July 2005 
Volume 04, Issue 3 
New and Notable
 

Have a nicer trip

From now on, when Boeing employees book business travel through the Boeing Travel Management Company from Boeing locations in the United States, they also will be providing the information to Boeing finance organizations.

This will enable employees to charge and pay for the travel properly—saving many steps.

Michael Frank, director of Shared Services Group's Integrated Travel program, said the old system frustrated users. Travelers had to use a collection of online tools, including TRIPS, the online booking system; Travel Manager, the tool of the travel accounting organization; and other tools associated with the Boeing corporate card. In other words, booking travel and making sure the expenses were all correctly reported meant submitting the same data multiple times.

Now, Frank said, "we streamlined [the process] and applied Lean principles," as data is moved among these tools automatically.

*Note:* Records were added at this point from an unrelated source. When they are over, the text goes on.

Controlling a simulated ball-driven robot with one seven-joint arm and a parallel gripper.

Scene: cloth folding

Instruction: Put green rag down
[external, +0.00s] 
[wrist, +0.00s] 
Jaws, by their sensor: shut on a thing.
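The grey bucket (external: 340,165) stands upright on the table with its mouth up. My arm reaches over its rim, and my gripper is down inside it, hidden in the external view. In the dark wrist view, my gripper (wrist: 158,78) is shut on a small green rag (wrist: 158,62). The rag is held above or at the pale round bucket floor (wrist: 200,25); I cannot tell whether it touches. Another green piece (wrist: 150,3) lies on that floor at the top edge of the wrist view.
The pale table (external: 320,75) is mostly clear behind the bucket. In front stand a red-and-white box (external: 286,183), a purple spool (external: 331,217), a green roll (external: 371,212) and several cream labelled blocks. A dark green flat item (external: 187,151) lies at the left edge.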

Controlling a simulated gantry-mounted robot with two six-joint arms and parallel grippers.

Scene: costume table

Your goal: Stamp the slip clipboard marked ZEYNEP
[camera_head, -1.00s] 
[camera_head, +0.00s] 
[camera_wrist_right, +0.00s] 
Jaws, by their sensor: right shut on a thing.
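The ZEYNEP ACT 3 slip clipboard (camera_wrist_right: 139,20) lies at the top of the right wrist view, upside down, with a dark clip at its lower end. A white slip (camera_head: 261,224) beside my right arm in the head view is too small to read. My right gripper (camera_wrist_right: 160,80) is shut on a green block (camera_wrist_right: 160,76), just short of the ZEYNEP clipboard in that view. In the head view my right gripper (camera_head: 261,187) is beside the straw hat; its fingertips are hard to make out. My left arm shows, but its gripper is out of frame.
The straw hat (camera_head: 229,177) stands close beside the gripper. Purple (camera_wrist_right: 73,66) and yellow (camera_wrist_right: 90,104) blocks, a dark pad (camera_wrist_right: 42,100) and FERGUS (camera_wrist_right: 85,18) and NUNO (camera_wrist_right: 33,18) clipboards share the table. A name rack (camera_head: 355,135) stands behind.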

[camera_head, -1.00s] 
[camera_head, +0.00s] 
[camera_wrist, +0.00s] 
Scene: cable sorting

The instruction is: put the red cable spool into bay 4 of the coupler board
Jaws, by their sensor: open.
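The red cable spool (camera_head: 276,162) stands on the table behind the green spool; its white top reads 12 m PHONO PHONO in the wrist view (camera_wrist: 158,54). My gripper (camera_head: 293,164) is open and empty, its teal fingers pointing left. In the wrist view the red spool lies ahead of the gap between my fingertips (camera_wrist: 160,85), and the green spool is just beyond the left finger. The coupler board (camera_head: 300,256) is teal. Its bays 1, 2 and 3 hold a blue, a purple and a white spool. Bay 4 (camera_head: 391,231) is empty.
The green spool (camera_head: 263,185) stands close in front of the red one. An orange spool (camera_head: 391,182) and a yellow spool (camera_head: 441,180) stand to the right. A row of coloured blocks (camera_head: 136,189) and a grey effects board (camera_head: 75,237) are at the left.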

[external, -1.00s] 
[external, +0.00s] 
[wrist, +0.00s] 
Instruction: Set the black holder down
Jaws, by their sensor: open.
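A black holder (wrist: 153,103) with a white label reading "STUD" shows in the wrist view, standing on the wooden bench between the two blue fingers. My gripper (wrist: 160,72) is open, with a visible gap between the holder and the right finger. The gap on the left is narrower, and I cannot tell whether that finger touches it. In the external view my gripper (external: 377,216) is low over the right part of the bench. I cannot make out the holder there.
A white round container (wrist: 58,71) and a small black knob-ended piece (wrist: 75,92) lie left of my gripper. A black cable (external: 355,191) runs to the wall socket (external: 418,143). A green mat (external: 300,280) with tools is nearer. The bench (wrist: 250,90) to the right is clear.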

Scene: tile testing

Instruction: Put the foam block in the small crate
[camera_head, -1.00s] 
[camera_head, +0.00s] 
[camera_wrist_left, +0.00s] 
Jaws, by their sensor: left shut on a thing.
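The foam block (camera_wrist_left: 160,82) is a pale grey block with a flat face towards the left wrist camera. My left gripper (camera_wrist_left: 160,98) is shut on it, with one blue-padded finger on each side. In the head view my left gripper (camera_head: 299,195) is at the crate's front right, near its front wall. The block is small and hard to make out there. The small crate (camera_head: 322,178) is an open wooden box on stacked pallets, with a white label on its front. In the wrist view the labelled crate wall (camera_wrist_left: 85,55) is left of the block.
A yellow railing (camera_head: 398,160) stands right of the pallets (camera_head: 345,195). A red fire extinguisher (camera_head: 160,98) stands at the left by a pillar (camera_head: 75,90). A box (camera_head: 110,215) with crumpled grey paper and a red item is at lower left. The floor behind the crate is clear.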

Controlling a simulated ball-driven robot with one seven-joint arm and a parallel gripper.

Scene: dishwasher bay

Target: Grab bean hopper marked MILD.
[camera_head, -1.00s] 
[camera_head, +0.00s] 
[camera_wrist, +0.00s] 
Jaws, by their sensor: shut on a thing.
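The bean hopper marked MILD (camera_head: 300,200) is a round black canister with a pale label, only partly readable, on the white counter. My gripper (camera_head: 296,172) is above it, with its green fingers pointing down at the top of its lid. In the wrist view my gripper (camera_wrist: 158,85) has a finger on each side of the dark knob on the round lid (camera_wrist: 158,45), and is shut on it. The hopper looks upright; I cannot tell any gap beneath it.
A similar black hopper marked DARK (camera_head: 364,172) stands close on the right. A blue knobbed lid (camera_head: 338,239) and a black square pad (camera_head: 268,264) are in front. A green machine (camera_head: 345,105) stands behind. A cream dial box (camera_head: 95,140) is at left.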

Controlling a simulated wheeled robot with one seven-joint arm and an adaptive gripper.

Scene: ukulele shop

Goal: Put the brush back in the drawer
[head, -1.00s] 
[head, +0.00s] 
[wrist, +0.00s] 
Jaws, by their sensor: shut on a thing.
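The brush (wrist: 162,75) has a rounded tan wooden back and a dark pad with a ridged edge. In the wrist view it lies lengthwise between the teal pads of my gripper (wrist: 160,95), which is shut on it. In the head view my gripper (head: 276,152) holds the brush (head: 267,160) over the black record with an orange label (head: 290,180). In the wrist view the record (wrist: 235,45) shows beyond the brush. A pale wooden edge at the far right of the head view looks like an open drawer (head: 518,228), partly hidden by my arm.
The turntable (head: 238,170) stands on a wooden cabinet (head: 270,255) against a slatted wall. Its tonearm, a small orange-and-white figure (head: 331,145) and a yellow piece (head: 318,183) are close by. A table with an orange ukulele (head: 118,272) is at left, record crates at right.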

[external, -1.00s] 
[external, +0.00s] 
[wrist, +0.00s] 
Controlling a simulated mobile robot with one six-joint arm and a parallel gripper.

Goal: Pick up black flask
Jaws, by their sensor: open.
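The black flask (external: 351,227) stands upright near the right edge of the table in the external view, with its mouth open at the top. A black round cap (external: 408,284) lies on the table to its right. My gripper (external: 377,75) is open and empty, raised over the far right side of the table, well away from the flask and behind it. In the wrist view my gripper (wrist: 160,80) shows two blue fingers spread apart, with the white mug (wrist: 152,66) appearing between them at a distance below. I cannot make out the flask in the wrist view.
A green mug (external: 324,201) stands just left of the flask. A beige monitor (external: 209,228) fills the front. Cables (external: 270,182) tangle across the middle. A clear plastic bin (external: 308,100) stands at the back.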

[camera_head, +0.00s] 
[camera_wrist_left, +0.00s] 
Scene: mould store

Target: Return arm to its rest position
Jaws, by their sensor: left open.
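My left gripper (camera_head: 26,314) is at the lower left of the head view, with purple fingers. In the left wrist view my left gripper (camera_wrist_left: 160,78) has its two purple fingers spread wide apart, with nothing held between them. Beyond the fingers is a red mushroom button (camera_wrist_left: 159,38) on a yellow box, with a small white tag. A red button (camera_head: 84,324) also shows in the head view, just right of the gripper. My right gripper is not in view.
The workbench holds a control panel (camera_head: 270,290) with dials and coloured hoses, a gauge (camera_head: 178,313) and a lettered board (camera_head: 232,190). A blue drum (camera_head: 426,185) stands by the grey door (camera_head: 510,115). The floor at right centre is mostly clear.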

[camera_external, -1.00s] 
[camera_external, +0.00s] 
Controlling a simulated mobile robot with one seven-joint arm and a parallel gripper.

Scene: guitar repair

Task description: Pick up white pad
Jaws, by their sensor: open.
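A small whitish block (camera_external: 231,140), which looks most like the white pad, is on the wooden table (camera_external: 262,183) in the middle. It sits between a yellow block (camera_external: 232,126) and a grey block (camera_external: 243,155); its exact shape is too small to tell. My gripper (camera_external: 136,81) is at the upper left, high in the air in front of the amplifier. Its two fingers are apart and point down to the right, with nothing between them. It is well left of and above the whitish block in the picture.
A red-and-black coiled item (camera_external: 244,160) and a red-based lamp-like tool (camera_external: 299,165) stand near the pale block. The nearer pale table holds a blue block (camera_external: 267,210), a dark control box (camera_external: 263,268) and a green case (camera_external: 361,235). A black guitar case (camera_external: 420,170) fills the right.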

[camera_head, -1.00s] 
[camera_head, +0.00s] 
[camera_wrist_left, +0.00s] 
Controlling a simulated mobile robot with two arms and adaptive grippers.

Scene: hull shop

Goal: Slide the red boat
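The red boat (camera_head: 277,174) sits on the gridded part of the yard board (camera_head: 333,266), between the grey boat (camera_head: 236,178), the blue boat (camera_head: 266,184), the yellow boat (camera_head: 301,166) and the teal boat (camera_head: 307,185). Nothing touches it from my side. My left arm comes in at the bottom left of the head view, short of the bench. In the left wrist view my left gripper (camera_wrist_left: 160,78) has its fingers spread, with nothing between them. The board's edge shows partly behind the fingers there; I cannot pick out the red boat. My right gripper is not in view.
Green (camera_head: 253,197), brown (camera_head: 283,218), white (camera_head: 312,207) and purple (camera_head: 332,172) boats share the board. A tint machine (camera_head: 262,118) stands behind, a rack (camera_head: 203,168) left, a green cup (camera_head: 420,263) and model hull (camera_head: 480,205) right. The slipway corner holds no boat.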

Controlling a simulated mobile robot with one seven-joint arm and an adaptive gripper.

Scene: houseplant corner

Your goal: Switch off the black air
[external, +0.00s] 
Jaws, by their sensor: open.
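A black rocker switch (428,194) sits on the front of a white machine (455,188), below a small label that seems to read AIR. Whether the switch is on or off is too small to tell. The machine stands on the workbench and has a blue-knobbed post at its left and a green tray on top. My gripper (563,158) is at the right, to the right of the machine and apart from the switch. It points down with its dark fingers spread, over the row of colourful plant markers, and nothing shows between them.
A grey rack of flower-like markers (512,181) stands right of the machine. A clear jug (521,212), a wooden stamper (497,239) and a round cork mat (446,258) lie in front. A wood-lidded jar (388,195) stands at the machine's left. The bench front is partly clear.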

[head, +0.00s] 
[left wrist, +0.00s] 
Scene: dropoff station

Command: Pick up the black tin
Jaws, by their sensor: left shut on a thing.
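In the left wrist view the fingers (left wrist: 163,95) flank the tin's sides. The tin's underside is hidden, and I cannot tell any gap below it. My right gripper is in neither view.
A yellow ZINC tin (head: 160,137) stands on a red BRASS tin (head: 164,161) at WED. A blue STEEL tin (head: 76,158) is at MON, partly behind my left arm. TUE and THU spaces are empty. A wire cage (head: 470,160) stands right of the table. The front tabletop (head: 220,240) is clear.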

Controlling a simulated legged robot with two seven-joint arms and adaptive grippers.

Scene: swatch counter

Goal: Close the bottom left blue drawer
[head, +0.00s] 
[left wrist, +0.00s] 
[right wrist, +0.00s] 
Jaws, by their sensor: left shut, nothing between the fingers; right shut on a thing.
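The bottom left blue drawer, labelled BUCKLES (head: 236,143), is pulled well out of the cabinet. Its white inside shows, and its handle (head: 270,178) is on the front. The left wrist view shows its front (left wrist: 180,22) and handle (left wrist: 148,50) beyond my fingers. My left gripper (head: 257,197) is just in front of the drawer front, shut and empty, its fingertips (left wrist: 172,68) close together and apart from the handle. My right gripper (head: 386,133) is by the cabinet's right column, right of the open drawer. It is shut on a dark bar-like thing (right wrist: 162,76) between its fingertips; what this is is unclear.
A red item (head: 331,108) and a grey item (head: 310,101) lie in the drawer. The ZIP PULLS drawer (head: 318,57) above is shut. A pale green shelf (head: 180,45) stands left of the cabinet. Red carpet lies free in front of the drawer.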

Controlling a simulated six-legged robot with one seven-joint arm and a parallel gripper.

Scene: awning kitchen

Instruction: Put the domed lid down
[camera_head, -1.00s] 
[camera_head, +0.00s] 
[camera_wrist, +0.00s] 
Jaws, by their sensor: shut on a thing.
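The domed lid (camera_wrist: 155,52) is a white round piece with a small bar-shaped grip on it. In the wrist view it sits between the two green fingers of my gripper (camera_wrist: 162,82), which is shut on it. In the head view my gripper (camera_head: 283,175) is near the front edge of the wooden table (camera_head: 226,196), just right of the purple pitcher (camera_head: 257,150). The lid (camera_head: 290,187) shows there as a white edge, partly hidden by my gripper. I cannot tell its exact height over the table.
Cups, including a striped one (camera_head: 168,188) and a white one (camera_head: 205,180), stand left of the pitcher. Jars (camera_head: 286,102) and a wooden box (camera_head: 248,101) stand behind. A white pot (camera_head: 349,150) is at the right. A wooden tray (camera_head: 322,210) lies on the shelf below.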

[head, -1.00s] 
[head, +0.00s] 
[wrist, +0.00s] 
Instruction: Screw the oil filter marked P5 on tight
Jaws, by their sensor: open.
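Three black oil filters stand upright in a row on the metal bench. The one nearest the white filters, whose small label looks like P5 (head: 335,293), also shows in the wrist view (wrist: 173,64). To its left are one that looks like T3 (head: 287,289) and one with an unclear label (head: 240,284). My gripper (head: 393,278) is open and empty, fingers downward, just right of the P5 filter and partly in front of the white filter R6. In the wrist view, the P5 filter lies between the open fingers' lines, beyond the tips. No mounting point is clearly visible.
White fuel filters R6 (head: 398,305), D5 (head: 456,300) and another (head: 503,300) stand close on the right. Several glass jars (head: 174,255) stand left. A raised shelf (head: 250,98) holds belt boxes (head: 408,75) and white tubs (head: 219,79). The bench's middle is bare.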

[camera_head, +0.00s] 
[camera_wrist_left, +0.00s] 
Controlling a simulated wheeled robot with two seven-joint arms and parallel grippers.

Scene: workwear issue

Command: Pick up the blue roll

Employees familiar with the new system have lauded its features. Among the new functions that Sharon Bernhardt, Boeing Commercial Airplanes Travel Task Team leader, cited as being particularly helpful are

  • The added support of the Enterprise Help Desk, expected to absorb 60 percent of the calls answered by the Travel Accounting Help Desk. That should help speed response time.
  • The booking of travel and the automatic expensing of airfare. Travel is booked the regular way; minutes later, an invoice is generated and the credit card bill is paid. This feature alone is estimated to save Boeing about $2.5 million a year in late fees by getting those invoices paid promptly.
  • An "offline client" feature that allows travelers to itemize expenses in a spreadsheet located on their computer desktops, and then easily transfer those expenses to their expense reports. (This function will be available by the end of the summer.)

The new system is the result of a year-long effort to integrate the travel and expense reporting systems in a user-friendly way that would still provide Boeing with all the data it needs for internal accounting and mandatory federal auditing standards. Boeing has to maintain more than six million separate charge lines.

Implementation of the system began according to the SSG Product Rollout Process that includes both training and communication strategies to let users know about the changes. The rollout process also required that SSG use the new system first. After its SSG debut, other business units came on line June 20.